(Collected data entries)

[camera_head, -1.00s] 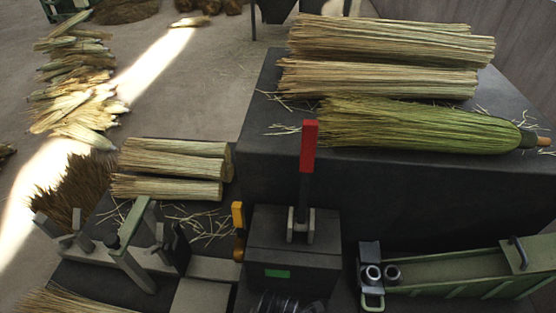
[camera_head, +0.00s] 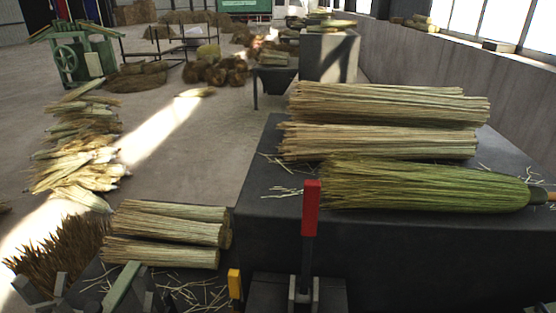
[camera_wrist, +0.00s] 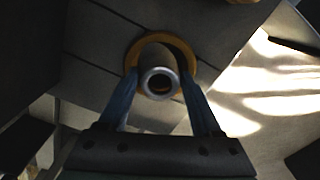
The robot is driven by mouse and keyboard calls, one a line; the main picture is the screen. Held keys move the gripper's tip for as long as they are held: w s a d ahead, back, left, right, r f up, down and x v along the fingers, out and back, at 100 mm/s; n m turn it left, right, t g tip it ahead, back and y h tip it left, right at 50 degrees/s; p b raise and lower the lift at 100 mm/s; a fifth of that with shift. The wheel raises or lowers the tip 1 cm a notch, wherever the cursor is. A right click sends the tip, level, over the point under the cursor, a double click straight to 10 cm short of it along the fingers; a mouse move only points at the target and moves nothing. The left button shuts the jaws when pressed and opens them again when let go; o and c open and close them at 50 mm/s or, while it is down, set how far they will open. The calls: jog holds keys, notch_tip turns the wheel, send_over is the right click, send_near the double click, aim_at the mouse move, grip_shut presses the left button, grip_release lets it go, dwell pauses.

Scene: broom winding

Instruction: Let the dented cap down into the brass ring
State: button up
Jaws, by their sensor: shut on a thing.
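In the wrist view, my gripper (camera_wrist: 160,82) has its two bluish fingers shut on the sides of a grey cylinder, which I take for the dented cap (camera_wrist: 157,59). A bright round metal rim with a dark centre faces the camera; I cannot make out a dent. The brass ring (camera_wrist: 187,46) shows as a golden arc behind the cap, around its top and sides. The cap overlaps the ring's opening; I cannot tell whether it is inside the ring or above it. The lower part of the ring is hidden. In the head view, neither my gripper, cap nor ring shows.
A red-handled lever (camera_head: 311,208) stands upright at the front, with a yellow piece (camera_head: 234,284) left of it. Straw bundles (camera_head: 380,142) and a green broom head (camera_head: 425,187) lie on a dark block (camera_head: 262,222). More bundles (camera_head: 165,235) lie lower left.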

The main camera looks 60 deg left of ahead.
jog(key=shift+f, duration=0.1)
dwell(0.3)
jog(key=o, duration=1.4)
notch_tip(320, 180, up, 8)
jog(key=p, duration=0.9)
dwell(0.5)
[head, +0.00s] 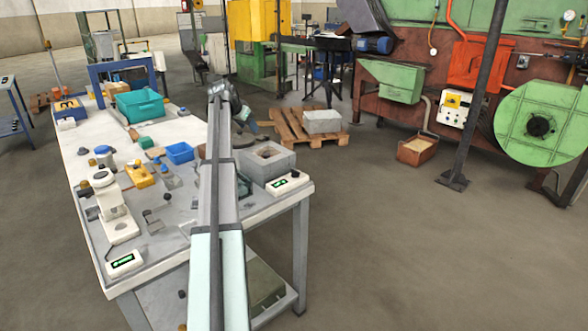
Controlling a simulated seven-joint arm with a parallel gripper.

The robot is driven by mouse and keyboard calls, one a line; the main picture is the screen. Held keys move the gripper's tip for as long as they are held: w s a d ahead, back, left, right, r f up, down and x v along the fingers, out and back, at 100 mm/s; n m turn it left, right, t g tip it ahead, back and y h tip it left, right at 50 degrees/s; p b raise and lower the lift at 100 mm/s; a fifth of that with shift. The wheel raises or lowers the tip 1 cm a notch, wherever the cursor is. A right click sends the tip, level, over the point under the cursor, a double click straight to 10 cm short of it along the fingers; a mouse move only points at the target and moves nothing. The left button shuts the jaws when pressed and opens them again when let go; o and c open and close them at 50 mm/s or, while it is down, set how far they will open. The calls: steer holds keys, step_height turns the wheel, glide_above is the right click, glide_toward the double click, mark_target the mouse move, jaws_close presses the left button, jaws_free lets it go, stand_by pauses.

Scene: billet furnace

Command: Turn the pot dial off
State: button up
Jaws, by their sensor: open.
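A grey square block pot (281,163) with a dark opening in its top stands at the right end of the workbench. A white control box (288,183) with a green display sits at the bench edge in front of it; any dial on it is too small to make out. A second white box with a green display (123,262) lies at the front left corner. My gripper (244,116) is past the bench's far right side, above floor level, apart from the pot and both boxes. It is open and seems empty; its fingers are small and dark.
The workbench (183,125) carries a white instrument (112,212), a yellow tool (139,176), a blue tray (180,152) and a teal bin (139,106). My arm crosses above its right part. A pallet (290,137) lies beyond.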

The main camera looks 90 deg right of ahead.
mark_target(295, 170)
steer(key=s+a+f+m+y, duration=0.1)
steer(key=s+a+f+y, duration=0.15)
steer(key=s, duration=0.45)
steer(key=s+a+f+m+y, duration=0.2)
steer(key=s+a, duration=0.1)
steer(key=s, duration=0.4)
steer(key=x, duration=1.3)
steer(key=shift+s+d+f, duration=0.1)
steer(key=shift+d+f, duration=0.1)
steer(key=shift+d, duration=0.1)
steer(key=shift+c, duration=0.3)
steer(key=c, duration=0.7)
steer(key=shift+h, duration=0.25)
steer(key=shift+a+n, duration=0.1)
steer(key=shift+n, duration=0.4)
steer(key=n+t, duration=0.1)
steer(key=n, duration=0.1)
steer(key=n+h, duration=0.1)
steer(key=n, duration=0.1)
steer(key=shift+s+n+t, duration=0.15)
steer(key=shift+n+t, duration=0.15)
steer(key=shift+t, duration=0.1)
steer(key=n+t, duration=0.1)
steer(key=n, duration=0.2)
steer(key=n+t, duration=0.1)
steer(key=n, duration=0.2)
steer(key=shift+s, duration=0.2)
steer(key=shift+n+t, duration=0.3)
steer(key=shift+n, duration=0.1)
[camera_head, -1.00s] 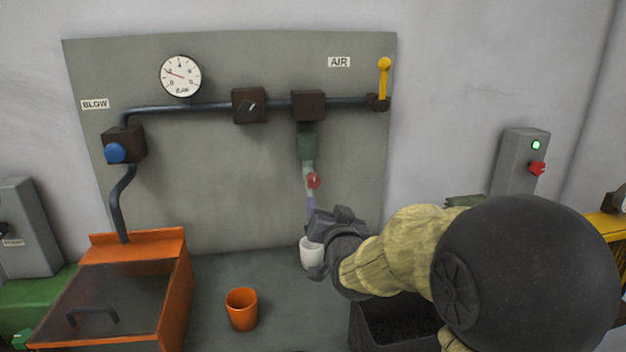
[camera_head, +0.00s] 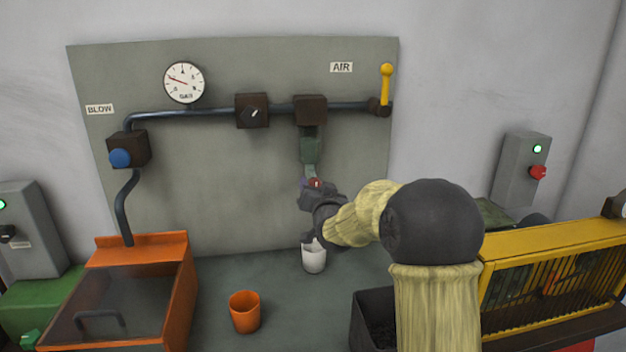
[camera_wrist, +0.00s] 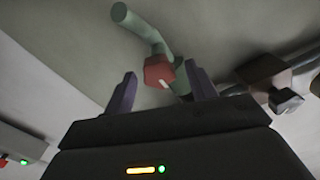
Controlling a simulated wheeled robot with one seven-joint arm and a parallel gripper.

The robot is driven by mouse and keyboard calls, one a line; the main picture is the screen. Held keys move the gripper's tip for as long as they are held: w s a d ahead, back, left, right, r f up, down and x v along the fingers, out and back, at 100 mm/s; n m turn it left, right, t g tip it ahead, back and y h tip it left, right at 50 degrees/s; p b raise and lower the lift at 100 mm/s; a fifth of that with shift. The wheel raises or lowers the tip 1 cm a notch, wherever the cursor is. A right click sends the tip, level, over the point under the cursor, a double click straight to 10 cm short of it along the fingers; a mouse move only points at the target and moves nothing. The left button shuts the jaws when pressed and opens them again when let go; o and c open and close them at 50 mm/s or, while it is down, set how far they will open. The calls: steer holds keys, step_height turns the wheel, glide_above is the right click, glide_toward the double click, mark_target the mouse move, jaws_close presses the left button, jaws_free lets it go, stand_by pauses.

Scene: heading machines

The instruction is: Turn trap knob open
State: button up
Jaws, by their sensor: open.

What the exercise asks |
Drop the images and output only the lines from the one that contains "[head, +0.00s]" to the one that contains "Controlling a simulated seven-joint", both included.

Exercise solution |
[head, +0.00s] 
Controlling a simulated seven-joint arm with a parallel gripper.

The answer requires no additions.